* Work required
Return the lines below that carry the word "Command".

=======

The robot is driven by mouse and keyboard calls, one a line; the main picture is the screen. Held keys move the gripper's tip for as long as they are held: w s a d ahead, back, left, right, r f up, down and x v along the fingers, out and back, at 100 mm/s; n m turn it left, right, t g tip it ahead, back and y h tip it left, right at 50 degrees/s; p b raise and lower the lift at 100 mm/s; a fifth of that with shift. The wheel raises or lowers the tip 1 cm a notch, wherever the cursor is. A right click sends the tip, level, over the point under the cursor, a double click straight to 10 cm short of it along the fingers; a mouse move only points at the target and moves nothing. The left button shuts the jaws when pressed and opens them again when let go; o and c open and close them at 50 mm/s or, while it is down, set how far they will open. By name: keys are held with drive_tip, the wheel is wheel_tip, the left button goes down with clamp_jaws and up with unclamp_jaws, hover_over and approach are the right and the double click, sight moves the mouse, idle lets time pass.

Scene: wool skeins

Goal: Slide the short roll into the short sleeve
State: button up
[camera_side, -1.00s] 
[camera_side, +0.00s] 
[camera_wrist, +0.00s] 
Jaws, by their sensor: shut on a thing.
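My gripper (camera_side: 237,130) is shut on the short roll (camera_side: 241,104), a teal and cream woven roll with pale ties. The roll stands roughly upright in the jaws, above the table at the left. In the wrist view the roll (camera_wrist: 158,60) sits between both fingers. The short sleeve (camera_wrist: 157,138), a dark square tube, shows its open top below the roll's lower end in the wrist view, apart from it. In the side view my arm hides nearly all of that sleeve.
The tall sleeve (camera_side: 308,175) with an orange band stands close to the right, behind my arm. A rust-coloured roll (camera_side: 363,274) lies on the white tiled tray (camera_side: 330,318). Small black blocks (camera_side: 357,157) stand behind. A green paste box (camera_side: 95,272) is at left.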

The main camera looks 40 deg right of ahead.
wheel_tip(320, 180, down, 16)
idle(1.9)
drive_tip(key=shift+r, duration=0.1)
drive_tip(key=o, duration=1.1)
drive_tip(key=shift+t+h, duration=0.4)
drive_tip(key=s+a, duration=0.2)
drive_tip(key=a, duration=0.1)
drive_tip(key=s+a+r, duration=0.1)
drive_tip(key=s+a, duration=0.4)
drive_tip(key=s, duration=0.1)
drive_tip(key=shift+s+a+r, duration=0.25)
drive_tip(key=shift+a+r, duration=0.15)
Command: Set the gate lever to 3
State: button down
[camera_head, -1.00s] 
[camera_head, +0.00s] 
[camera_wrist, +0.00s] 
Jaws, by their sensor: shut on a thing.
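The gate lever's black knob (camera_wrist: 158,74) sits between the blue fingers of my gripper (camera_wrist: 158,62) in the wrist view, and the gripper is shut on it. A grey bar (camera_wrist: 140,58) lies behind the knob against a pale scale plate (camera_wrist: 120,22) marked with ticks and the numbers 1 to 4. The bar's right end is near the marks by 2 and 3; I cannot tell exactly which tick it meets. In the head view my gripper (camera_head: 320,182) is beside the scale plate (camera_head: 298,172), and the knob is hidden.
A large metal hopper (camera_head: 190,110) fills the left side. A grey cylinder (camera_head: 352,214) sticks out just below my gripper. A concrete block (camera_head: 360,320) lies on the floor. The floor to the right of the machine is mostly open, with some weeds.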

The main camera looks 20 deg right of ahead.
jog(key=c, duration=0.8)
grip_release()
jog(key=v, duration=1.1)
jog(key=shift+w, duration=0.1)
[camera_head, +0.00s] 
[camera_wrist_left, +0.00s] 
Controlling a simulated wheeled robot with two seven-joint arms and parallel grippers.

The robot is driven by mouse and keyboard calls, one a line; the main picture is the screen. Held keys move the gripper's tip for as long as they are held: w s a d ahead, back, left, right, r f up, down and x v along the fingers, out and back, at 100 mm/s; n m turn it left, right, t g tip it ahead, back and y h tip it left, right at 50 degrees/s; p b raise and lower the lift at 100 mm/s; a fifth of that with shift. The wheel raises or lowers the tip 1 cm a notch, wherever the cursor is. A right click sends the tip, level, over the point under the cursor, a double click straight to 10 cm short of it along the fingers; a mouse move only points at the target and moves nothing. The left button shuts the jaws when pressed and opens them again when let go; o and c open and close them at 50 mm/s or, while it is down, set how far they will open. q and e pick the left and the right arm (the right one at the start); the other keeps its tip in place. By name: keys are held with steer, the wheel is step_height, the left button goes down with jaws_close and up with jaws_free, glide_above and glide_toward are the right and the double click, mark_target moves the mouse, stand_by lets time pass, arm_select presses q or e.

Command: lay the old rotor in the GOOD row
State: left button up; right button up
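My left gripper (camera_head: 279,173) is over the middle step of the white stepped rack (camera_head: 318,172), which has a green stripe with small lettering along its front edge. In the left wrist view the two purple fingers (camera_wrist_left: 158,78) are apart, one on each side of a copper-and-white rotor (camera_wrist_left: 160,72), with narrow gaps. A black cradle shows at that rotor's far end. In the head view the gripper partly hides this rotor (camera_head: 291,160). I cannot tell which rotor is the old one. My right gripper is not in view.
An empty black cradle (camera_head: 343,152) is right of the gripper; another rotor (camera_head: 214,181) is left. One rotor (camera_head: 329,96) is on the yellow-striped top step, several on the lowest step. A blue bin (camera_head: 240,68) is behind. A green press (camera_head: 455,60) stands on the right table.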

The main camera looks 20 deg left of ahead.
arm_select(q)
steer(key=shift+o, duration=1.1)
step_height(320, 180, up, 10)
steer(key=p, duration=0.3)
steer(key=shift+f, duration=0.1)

=======

* Written solution
Command: Set the gate lever to 3
Command: lay the old rotor in the GOOD row

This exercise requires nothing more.